The three of them had cut the margin to 28 seconds at 35 kilometres, and they were gaining on Lima, whose face bore the signs of fatigue.

Then this cretin -- wearing a beret, a white shirt under a sort of vest, a pleated skirt and knee socks (possibly a national or folk costume from somewhere), and with a hand-printed sign on his back, popped out of the spectators lined five-deep along Vas. Konstantinou Avenue.

He really plowed into Lima, and drove him right into a bunch of startled fans, and it must have cost Lima 10, maybe 15 seconds. Apart from that, if you've ever been out running had and suddenly tripped and fallen, you know what a shock that can be. Imagine how much more of a shock it was to Lima, who had already run 35 km in weather around 30 Celsius (85-90 F.).

And of course he had no idea what was happening As he said, "I didn't know what he had with him.  I was afraid, and I had lost my rhythm. I had to get back to the rhythm on the street. It was very difficult."

A couple of minutes later, at exactly two hours into the race, Baldini strode by Lima, and a few seconds later, so did Keflezghi. Baldini pulled steadily away and won by 34 seconds in 2:10:55.  Thank goodness Lima was able to hold on for the bronze medal.

Look, I think Baldini would have won the gold medal anyway. And I think Keflezghi would have taken the silver, although Lima would certainly have finished closer to Keflezghk's 2:11.29 than the 2:12:11 he was credited with.

A Dutch friend tells me that a guy wearing a similar costume ran out on the course at the Formula One auto race in Silverstone last year. If it was the same guy, too bad no-one ran over him.

Once, when I was trying to set up a professional marathoning circuit in the 1970s, my biggest worry was what might happen if a spectator interfered with one of the leading runners and affected the result and the prize money.

Professional marathoning with no help from me got going few years later thanks to the genius of Fred Lebow.

And for the first 25 years or so, my nightmare never happened. Now it has.

The guy who did it was obviously making a protest, or a statement of some sort; I couldn't read what the sign on his back said from the picture we had. But we've got to stop this kind of stuff from happening.

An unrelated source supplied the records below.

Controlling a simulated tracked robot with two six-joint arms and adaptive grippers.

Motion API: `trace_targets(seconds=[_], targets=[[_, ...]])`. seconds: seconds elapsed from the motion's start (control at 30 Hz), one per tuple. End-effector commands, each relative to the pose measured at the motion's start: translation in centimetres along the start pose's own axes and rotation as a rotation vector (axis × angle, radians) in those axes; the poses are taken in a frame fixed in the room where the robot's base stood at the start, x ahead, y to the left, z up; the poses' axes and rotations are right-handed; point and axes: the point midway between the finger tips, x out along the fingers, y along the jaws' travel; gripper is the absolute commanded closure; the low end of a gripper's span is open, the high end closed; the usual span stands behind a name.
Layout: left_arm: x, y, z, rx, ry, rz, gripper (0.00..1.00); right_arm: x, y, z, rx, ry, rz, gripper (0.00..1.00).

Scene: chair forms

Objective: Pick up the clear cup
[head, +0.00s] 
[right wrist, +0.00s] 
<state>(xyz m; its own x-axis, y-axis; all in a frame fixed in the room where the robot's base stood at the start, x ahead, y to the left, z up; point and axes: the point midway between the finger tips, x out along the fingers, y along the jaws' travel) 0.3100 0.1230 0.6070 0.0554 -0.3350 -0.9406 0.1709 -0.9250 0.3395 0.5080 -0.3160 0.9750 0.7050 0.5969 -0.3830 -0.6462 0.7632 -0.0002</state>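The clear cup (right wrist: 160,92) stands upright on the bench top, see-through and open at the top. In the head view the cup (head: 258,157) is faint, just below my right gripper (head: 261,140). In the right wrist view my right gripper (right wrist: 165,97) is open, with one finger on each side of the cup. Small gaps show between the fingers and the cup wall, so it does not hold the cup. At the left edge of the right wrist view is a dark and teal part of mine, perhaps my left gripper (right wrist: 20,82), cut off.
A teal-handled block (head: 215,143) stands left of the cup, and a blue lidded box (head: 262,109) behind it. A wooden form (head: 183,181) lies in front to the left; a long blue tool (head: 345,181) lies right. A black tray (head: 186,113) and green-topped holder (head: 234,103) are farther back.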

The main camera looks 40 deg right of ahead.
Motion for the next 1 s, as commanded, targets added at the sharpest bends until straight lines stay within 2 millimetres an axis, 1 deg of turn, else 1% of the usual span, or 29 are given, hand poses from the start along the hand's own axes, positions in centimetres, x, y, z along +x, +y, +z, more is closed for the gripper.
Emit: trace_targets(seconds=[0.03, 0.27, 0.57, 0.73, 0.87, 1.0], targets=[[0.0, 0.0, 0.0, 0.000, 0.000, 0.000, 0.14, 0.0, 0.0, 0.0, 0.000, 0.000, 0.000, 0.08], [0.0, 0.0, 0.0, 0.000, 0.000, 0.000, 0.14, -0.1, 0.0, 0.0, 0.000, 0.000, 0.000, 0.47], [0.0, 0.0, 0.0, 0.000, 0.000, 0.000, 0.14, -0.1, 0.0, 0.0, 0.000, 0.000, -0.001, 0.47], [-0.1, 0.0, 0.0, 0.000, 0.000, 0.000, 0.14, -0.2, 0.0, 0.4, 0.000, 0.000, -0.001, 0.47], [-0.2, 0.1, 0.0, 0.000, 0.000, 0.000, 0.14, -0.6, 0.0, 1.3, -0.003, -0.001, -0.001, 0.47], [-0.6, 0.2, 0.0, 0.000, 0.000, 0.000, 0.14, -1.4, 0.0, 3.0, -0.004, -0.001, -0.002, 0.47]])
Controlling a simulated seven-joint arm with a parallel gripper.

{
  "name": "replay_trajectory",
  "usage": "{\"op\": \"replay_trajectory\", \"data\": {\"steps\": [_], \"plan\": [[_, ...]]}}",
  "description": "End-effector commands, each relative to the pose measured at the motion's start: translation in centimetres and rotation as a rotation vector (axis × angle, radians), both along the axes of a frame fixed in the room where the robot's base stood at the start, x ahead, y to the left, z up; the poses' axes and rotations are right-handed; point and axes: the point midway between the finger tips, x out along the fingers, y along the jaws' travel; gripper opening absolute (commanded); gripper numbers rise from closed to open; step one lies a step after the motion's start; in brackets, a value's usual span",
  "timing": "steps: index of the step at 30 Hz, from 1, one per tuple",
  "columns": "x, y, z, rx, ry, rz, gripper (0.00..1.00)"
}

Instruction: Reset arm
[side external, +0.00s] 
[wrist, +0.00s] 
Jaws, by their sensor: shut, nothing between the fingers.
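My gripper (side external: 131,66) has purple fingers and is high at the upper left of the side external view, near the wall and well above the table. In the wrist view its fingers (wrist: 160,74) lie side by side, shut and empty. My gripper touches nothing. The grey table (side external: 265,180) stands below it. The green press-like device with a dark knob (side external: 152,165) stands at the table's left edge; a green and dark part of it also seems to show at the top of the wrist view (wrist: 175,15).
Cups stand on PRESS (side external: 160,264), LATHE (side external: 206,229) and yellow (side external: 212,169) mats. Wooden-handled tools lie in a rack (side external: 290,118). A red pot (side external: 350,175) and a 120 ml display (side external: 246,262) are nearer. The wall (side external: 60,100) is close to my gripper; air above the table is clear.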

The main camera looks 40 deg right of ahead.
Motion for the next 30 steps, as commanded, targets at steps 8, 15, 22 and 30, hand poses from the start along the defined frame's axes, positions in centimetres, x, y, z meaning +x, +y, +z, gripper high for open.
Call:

I think this guy should be punished in some really drastic way that will scare off anyone else who might think of trying the same stunt.

Put him in the stocks at a major marathon every month and let anyone who wants to slap his face. Or have him publicly whipped (10 or 20 lashes would be fine) just before the start of a major marathon every month for the rest of his life.

He has taken dead aim at sport, and dead aim at the Olympics.

Let's give it back to him in spades.